Begin EXTRACTED DATA

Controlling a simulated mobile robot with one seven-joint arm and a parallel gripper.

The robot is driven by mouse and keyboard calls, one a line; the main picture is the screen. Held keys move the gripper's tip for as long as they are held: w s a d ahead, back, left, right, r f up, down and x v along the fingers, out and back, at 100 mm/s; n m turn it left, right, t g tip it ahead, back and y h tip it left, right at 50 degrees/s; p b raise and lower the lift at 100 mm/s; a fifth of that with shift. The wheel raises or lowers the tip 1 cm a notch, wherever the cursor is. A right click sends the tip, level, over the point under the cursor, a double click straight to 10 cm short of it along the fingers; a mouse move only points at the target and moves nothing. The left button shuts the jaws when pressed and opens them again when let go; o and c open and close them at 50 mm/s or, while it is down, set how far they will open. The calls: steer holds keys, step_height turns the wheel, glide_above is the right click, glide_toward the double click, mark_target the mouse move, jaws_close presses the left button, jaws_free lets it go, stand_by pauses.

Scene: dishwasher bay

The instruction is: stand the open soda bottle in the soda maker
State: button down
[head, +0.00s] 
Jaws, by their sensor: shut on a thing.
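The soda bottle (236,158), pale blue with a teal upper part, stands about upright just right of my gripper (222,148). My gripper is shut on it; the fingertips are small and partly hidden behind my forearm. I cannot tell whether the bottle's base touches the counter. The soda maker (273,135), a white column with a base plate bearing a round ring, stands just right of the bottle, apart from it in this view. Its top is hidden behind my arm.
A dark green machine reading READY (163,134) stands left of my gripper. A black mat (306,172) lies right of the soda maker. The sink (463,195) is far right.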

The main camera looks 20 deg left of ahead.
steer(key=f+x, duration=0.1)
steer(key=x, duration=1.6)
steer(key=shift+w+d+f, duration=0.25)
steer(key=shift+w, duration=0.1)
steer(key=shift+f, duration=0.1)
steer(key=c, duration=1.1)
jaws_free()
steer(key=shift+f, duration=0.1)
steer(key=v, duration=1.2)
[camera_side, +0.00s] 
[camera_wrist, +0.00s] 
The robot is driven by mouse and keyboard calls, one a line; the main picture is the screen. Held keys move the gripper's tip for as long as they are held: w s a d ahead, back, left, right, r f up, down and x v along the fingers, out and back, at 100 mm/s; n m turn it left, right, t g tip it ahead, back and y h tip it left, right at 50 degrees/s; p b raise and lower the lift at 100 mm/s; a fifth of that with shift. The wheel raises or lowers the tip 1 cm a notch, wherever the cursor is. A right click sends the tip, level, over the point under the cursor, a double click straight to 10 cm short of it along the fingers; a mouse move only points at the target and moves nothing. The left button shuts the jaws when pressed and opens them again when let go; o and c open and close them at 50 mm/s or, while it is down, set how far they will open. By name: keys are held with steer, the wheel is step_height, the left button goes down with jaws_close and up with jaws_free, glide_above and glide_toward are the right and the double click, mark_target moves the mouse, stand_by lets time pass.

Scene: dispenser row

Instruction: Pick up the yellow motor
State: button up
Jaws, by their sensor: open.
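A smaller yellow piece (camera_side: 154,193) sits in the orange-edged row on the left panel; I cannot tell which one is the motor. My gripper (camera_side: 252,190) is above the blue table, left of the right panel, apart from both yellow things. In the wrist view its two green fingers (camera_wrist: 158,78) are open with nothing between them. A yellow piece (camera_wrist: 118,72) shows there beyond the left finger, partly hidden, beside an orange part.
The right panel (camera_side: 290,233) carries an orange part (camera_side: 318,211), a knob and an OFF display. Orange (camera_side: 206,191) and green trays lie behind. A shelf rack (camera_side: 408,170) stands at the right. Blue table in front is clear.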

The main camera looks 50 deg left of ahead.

End EXTRACTED DATA

Your task is to collect every line above that contains the word "Scene".

§ **EXERCISE OUTPUT**:
Scene: dishwasher bay
Scene: dispenser row

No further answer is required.